• _YOUR OBJECTIVE_:
Render the following material again verbatim, leaving nothing out.

• _TASK INPUTS_:

»»

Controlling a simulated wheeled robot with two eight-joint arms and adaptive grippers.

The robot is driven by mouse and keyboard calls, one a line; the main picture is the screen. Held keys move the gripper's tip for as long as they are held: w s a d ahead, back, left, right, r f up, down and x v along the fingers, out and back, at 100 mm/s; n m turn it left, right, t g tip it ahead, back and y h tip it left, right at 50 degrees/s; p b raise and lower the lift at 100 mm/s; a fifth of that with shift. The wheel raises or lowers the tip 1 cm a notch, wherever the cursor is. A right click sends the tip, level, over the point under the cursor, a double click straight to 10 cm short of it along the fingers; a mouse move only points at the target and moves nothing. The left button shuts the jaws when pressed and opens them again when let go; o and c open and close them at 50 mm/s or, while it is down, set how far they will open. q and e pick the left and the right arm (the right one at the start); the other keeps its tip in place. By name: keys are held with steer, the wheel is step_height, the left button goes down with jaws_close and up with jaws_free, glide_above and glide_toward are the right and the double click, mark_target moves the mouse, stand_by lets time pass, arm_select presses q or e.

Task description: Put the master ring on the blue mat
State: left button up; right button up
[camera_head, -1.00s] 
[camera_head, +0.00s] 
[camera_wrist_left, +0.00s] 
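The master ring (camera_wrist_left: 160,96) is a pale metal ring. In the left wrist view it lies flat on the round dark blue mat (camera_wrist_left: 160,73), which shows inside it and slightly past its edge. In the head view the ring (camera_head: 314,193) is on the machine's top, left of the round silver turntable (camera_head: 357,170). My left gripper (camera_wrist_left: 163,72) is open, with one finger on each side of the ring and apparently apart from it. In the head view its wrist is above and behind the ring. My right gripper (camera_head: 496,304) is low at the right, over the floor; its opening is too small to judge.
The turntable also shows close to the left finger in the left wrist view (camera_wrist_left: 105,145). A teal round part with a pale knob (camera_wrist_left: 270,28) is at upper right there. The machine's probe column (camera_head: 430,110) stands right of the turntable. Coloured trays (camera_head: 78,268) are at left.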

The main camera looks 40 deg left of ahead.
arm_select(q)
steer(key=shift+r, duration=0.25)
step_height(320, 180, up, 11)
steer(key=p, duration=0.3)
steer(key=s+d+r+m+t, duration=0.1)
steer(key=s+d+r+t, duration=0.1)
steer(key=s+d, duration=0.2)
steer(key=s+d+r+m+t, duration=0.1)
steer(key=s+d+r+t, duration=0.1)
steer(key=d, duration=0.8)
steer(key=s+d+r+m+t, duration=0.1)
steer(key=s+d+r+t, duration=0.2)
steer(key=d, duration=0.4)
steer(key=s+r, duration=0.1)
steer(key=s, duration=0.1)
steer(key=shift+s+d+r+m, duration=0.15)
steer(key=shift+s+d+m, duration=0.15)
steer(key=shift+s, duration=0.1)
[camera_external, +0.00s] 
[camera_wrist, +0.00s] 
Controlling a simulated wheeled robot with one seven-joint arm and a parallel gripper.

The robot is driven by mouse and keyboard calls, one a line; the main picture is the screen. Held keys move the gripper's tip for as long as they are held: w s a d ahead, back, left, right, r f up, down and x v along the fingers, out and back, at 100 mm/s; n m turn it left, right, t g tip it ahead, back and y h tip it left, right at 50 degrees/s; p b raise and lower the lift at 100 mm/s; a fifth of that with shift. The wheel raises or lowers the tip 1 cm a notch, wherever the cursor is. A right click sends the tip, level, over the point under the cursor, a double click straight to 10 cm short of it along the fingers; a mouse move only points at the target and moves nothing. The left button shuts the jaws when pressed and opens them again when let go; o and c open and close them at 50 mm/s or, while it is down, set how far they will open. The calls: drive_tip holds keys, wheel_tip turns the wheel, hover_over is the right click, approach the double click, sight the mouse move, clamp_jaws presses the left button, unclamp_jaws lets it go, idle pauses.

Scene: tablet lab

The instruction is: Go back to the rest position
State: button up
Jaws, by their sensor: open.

««

• _RESULT FOR THIS TASK_:
Controlling a simulated wheeled robot with two eight-joint arms and adaptive grippers.

The robot is driven by mouse and keyboard calls, one a line; the main picture is the screen. Held keys move the gripper's tip for as long as they are held: w s a d ahead, back, left, right, r f up, down and x v along the fingers, out and back, at 100 mm/s; n m turn it left, right, t g tip it ahead, back and y h tip it left, right at 50 degrees/s; p b raise and lower the lift at 100 mm/s; a fifth of that with shift. The wheel raises or lowers the tip 1 cm a notch, wherever the cursor is. A right click sends the tip, level, over the point under the cursor, a double click straight to 10 cm short of it along the fingers; a mouse move only points at the target and moves nothing. The left button shuts the jaws when pressed and opens them again when let go; o and c open and close them at 50 mm/s or, while it is down, set how far they will open. q and e pick the left and the right arm (the right one at the start); the other keeps its tip in place. By name: keys are held with steer, the wheel is step_height, the left button goes down with jaws_close and up with jaws_free, glide_above and glide_toward are the right and the double click, mark_target moves the mouse, stand_by lets time pass, arm_select presses q or e.

Task description: Put the master ring on the blue mat
State: left button up; right button up
[camera_head, -1.00s] 
[camera_head, +0.00s] 
[camera_wrist_left, +0.00s] 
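The master ring (camera_wrist_left: 160,96) is a pale metal ring. In the left wrist view it lies flat on the round dark blue mat (camera_wrist_left: 160,73), which shows inside it and slightly past its edge. In the head view the ring (camera_head: 314,193) is on the machine's top, left of the round silver turntable (camera_head: 357,170). My left gripper (camera_wrist_left: 163,72) is open, with one finger on each side of the ring and apparently apart from it. In the head view its wrist is above and behind the ring. My right gripper (camera_head: 496,304) is low at the right, over the floor; its opening is too small to judge.
The turntable also shows close to the left finger in the left wrist view (camera_wrist_left: 105,145). A teal round part with a pale knob (camera_wrist_left: 270,28) is at upper right there. The machine's probe column (camera_head: 430,110) stands right of the turntable. Coloured trays (camera_head: 78,268) are at left.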

The main camera looks 40 deg left of ahead.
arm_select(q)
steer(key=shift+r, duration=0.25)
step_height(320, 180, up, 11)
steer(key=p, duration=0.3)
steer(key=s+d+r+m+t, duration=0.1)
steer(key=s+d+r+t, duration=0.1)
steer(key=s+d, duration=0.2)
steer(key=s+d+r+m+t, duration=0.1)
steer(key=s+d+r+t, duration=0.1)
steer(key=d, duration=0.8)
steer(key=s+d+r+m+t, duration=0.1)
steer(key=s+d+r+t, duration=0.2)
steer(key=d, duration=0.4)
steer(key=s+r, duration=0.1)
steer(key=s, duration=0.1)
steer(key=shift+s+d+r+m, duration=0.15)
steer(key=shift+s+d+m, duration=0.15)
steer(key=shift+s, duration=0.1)
[camera_external, +0.00s] 
[camera_wrist, +0.00s] 
Controlling a simulated wheeled robot with one seven-joint arm and a parallel gripper.

The robot is driven by mouse and keyboard calls, one a line; the main picture is the screen. Held keys move the gripper's tip for as long as they are held: w s a d ahead, back, left, right, r f up, down and x v along the fingers, out and back, at 100 mm/s; n m turn it left, right, t g tip it ahead, back and y h tip it left, right at 50 degrees/s; p b raise and lower the lift at 100 mm/s; a fifth of that with shift. The wheel raises or lowers the tip 1 cm a notch, wherever the cursor is. A right click sends the tip, level, over the point under the cursor, a double click straight to 10 cm short of it along the fingers; a mouse move only points at the target and moves nothing. The left button shuts the jaws when pressed and opens them again when let go; o and c open and close them at 50 mm/s or, while it is down, set how far they will open. The calls: drive_tip holds keys, wheel_tip turns the wheel, hover_over is the right click, approach the double click, sight the mouse move, clamp_jaws presses the left button, unclamp_jaws lets it go, idle pauses.

Scene: tablet lab

The instruction is: Go back to the rest position
State: button up
Jaws, by their sensor: open.

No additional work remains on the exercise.